Hip-Hop: An Introduction (part one of an indeterminate amount)
I have felt compelled to speak on institutional racism, its relation to music and the way music is received for a while; this is not a blog on that. I have far more humble aims for this sporadic series-to-be. Hip-Hop in lieu of this vague concept of institutional racism (which I will address one day, I promise) has been culled from classrooms and is still consistently scoffed at on an intellectual, musical and creative level. Funnily enough, it is often disparaged by people who have only ever been privy to “what’s hot” (a common gripe of the oft hated ‘real music fan’) in Hip-Hop which OBVIOUSLY is not the be all and end all of the genre and culture. My aim in this series is to highlight, through the music, precisely why Hip-Hop should command your respect, attention and appreciation via key tenets of emcee or beatmaking (and producing) skill. I want this series to encourage people to become fans of the genre and bigger fans of music in general as a result.

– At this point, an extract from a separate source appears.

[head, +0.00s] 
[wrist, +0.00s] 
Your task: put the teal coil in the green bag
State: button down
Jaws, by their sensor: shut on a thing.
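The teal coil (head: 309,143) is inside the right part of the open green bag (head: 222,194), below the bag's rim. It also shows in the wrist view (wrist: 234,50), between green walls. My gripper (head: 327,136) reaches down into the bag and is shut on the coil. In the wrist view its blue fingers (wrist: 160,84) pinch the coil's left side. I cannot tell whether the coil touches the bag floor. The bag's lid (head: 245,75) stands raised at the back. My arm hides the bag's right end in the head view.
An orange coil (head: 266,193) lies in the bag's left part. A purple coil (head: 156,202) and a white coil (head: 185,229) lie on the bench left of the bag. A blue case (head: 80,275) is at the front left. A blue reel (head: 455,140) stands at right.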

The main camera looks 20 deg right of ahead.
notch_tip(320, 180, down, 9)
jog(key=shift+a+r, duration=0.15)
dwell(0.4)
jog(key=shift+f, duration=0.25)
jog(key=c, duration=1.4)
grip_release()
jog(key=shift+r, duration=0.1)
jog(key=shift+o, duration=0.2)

To kick things off I am going to start by taking a glance at a gem of a track which is even slept on by the most ardent rap aficionados. The first hallowed tenet, tackled by Nas, is the age old art of storytelling which, ever since the Brit Slick Rick popularised it, has been a rite of passage for any respectable emcee. The song in question is “Undying Love” from Nas’ heavily bootlegged and thus severely weakened, third LP “I Am…The Autobiography”. Aside from the stodgy, poorly sung hook this song is oddly overlooked in Nas’ catalogue. The tale is one (as you may have gleaned from the title) of almost Shakespearean love and deception.
The track is appropriately backed by solemn guitars and strings provided by mid 90s Hip-Hop staple L.E.S. which is more than functional in providing a cinematic backdrop for Nas to animate.

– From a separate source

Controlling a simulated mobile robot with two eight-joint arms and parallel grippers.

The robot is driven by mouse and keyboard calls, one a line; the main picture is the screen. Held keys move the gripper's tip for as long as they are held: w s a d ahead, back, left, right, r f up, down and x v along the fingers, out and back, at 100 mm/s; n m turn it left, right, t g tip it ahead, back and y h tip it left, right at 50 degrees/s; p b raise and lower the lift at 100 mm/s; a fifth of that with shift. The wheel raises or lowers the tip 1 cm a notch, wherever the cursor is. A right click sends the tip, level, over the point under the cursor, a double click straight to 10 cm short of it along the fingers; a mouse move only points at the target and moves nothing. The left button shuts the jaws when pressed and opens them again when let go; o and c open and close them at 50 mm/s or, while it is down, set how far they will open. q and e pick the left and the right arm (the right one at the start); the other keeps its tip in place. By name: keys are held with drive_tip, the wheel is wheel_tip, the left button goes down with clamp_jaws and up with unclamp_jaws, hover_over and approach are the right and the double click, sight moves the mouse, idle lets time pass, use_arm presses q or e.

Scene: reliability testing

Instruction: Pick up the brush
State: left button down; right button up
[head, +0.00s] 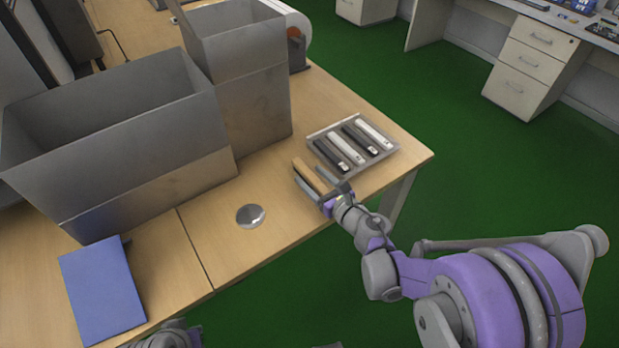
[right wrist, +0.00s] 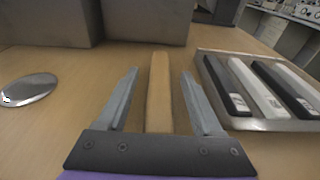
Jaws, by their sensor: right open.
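The brush shows as a tan wooden bar on the wooden table in the head view (head: 309,175), just left of the tray. In the right wrist view the brush (right wrist: 160,92) lies lengthwise between the two fingers, with a gap on each side. My right gripper (head: 316,183) is open around the brush; it also shows in the right wrist view (right wrist: 160,100). The near end of the brush is hidden by the gripper's palm. Of my left arm only a small part shows at the bottom edge of the head view; its fingers are not seen.
A metal tray (head: 393,152) with several black and white devices sits right of the brush. A round metal disc (head: 250,216) and a blue folder (head: 102,290) lie to the left. Large grey bins (head: 120,140) stand behind. The table's right edge is close.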

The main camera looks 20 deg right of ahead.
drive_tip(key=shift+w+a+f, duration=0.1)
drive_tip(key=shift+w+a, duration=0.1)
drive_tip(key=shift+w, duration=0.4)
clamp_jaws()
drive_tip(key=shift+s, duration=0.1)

“Pacino life, G a roll, casino dice
at the Mirage, Vegas strip, neon lights
Gamblers, puffin cigars, couples and stars”
Immediately apparent is the Mafioso tone of proceedings (which was incredibly popular during 90s rap). Also apparent is that Nas does not skimp on detail, namedropping the Mirage, adding a layer of authenticity to the first scene in the tale. This is supplemented by the quick fashion in which the opening bars are delivered, providing a sense of the “fast life”. Nas, within this opening scene still ensures his bars are complex, assonance and internal rhymes already prevalent.
Once the scene has been set Nas provides a first look of his own personal mind-set, “telling my wife who I was dancing with like I was fuckin’”, this signals the transition into the tragedy. Although Nas is away on ‘business’ he manages to find time to call his wife during his heady Vegas trip (communicating where his heart really lay). He juxtaposes this immediately by communicating his mood via the setting of his return.
“flew back, Monday evening, from the bottom, where the sun was beaming”.
From here he chronicles a play by play approach to his home where wariness begins to creep in, initially taking the form of self-reassurance.
“she must be inside and can’t hear
Probably upstairs, in the mirror, doin her hair”
The tension rises as Nas enters the home where he expertly ups the anxiety by describing the heart-wrenching nuances of the impending tragedy, touching on the “lipstick marks on like three empty coronas” and eventually stumbling on the betrayal itself, mid-flow. The first verse ends with Nas registering the events he witnessed after initially being “froze[n]” with disbelief. This (after the crappy hook) leads to Nas’ absolution.
Nas kicks off the second verse by quickly consorting with a friend communicating his intentions brutally and effectively.
“”Son you home early — they wiped you out that quick?”
I said, “Nah,” showed him the plastic with nine in the clip”
Nas then expounds on the depth of the betrayal, adding back story to his Vegas trip which reveals to the listener the depth of his former affection. He then delves into the deed of the last act which features an excellent double entendre (“say goodbye to your undercover friend”) before the whole situation then spirals out of control into a bloody car crash (that’s not a spoiler, just a metaphor).
Throughout the song Nas does not sacrifice technique in his storytelling but uses it as a device to alter the tale’s pace and purpose which is apparent from the opening, almost flashing images, to the confessional tone applied at the end of the second verse. In short, this song is an exhibition of the possibility that rap has to offer listeners, providing a form of communication that is neither purely musical or purely poetic, the nature of stricture of rhyme schemes lends a freedom in providing film (or TV) like quality to narration which is completely different in other genres of music. Hip-Hop lends itself to the conversational caper of which this song is one of many.